(Manipulation episode records)
START

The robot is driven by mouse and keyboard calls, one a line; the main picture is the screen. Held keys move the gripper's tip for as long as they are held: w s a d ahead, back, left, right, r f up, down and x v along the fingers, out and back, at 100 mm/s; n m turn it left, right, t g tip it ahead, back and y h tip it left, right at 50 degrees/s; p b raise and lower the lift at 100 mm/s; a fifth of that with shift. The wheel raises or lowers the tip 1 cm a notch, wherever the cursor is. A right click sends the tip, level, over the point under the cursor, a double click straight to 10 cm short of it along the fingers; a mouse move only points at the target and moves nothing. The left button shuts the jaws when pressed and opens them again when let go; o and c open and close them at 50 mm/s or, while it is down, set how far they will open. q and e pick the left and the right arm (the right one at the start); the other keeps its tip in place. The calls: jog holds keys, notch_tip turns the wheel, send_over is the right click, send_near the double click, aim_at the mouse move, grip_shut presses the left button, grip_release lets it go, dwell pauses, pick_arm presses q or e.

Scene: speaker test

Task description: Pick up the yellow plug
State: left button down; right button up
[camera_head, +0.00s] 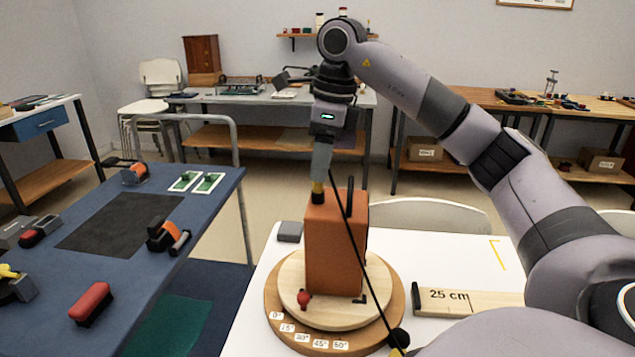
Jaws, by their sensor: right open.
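The yellow plug (317,187) shows as a small yellow piece above a black part at the top left of an orange speaker box (333,250). My right gripper (320,176) points down directly over the plug, its fingers close around or just in front of it. It is open; whether the fingers touch the plug cannot be told. The box stands upright on a round wooden turntable (276,325) with angle labels. A thin black line runs from near the gripper down to a black knob (398,338). My left gripper is out of view.
The turntable stands on a white table (420,255) with a wooden 25 cm block (470,302) and a small grey block (289,232). A blue table (130,260) at left holds several tools. A chair (440,213) stands behind the white table.

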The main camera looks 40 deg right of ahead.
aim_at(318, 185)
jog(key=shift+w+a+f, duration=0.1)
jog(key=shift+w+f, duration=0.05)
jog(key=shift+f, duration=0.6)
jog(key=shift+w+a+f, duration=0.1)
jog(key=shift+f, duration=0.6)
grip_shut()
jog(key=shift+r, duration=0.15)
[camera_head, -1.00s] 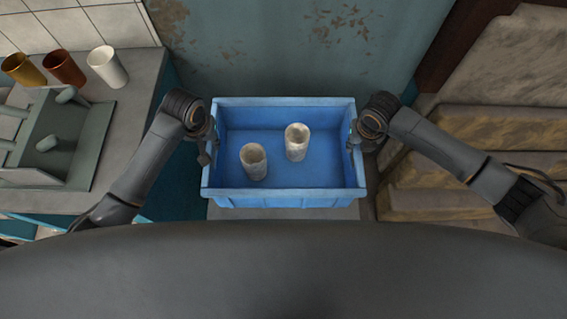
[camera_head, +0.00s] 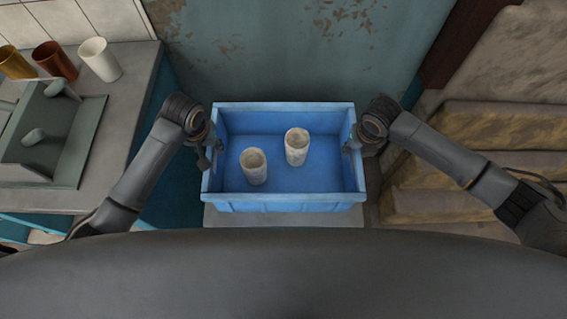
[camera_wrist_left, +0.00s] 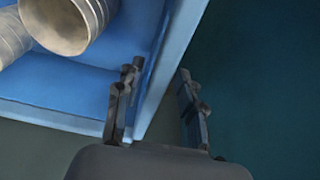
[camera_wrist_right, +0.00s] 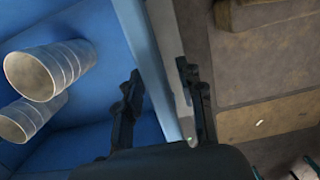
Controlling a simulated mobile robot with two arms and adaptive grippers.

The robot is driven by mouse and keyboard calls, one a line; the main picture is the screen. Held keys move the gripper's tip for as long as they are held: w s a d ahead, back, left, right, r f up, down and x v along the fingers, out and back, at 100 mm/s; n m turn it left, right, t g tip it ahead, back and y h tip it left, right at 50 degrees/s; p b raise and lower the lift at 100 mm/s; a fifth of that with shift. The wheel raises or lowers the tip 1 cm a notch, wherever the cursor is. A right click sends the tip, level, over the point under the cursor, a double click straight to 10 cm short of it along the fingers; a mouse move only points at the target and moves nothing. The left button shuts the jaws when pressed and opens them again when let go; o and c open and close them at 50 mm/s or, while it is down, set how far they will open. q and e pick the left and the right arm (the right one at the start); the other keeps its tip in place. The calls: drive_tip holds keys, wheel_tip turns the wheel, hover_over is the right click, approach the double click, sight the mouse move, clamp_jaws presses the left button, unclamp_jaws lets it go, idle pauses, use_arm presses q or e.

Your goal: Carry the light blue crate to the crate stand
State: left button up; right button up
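The light blue crate (camera_head: 284,202) sits upright in the middle of the head view, on a grey surface (camera_head: 283,218). Two pale, worn cups stand inside it, one at the left (camera_head: 254,172) and one nearer the middle (camera_head: 297,150). My left gripper (camera_wrist_left: 158,72) is open, its fingers on either side of the crate's left wall (camera_wrist_left: 172,68), with gaps visible. My right gripper (camera_wrist_right: 158,70) is open, its fingers on either side of the crate's right wall (camera_wrist_right: 150,70). I cannot tell which surface is the crate stand.
A counter at the left holds a white cup (camera_head: 100,60), a brown cup (camera_head: 55,60), a gold cup (camera_head: 15,62) and a grey-green rack (camera_head: 75,140). A rusty teal wall (camera_head: 290,45) stands behind the crate. Stacked tan blocks (camera_head: 470,170) lie at the right.

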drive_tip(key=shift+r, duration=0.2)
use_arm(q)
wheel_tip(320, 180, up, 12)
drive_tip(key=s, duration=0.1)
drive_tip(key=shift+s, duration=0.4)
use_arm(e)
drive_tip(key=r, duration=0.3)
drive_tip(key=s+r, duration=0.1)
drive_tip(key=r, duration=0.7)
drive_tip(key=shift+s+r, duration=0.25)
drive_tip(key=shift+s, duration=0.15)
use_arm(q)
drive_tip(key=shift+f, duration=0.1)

END

INSTRUCTIONS TO FOLLOW -> In your copy of the listing above, reproduce each line exactly and omit all pictures.

EXERCISE SOLUTION ->
The robot is driven by mouse and keyboard calls, one a line; the main picture is the screen. Held keys move the gripper's tip for as long as they are held: w s a d ahead, back, left, right, r f up, down and x v along the fingers, out and back, at 100 mm/s; n m turn it left, right, t g tip it ahead, back and y h tip it left, right at 50 degrees/s; p b raise and lower the lift at 100 mm/s; a fifth of that with shift. The wheel raises or lowers the tip 1 cm a notch, wherever the cursor is. A right click sends the tip, level, over the point under the cursor, a double click straight to 10 cm short of it along the fingers; a mouse move only points at the target and moves nothing. The left button shuts the jaws when pressed and opens them again when let go; o and c open and close them at 50 mm/s or, while it is down, set how far they will open. q and e pick the left and the right arm (the right one at the start); the other keeps its tip in place. The calls: jog holds keys, notch_tip turns the wheel, send_over is the right click, send_near the double click, aim_at the mouse move, grip_shut presses the left button, grip_release lets it go, dwell pauses, pick_arm presses q or e.

Scene: speaker test

Task description: Pick up the yellow plug
State: left button down; right button up
[camera_head, +0.00s] 
Jaws, by their sensor: right open.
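The yellow plug (317,187) shows as a small yellow piece above a black part at the top left of an orange speaker box (333,250). My right gripper (320,176) points down directly over the plug, its fingers close around or just in front of it. It is open; whether the fingers touch the plug cannot be told. The box stands upright on a round wooden turntable (276,325) with angle labels. A thin black line runs from near the gripper down to a black knob (398,338). My left gripper is out of view.
The turntable stands on a white table (420,255) with a wooden 25 cm block (470,302) and a small grey block (289,232). A blue table (130,260) at left holds several tools. A chair (440,213) stands behind the white table.

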The main camera looks 40 deg right of ahead.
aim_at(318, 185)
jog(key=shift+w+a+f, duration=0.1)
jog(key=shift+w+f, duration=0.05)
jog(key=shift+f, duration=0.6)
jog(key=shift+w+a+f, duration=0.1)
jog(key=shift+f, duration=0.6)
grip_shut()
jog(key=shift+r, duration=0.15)
[camera_head, -1.00s] 
[camera_head, +0.00s] 
[camera_wrist_left, +0.00s] 
[camera_wrist_right, +0.00s] 
Controlling a simulated mobile robot with two arms and adaptive grippers.

The robot is driven by mouse and keyboard calls, one a line; the main picture is the screen. Held keys move the gripper's tip for as long as they are held: w s a d ahead, back, left, right, r f up, down and x v along the fingers, out and back, at 100 mm/s; n m turn it left, right, t g tip it ahead, back and y h tip it left, right at 50 degrees/s; p b raise and lower the lift at 100 mm/s; a fifth of that with shift. The wheel raises or lowers the tip 1 cm a notch, wherever the cursor is. A right click sends the tip, level, over the point under the cursor, a double click straight to 10 cm short of it along the fingers; a mouse move only points at the target and moves nothing. The left button shuts the jaws when pressed and opens them again when let go; o and c open and close them at 50 mm/s or, while it is down, set how far they will open. q and e pick the left and the right arm (the right one at the start); the other keeps its tip in place. The calls: drive_tip holds keys, wheel_tip turns the wheel, hover_over is the right click, approach the double click, sight the mouse move, clamp_jaws presses the left button, unclamp_jaws lets it go, idle pauses, use_arm presses q or e.

Your goal: Carry the light blue crate to the crate stand
State: left button up; right button up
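The light blue crate (camera_head: 284,202) sits upright in the middle of the head view, on a grey surface (camera_head: 283,218). Two pale, worn cups stand inside it, one at the left (camera_head: 254,172) and one nearer the middle (camera_head: 297,150). My left gripper (camera_wrist_left: 158,72) is open, its fingers on either side of the crate's left wall (camera_wrist_left: 172,68), with gaps visible. My right gripper (camera_wrist_right: 158,70) is open, its fingers on either side of the crate's right wall (camera_wrist_right: 150,70). I cannot tell which surface is the crate stand.
A counter at the left holds a white cup (camera_head: 100,60), a brown cup (camera_head: 55,60), a gold cup (camera_head: 15,62) and a grey-green rack (camera_head: 75,140). A rusty teal wall (camera_head: 290,45) stands behind the crate. Stacked tan blocks (camera_head: 470,170) lie at the right.

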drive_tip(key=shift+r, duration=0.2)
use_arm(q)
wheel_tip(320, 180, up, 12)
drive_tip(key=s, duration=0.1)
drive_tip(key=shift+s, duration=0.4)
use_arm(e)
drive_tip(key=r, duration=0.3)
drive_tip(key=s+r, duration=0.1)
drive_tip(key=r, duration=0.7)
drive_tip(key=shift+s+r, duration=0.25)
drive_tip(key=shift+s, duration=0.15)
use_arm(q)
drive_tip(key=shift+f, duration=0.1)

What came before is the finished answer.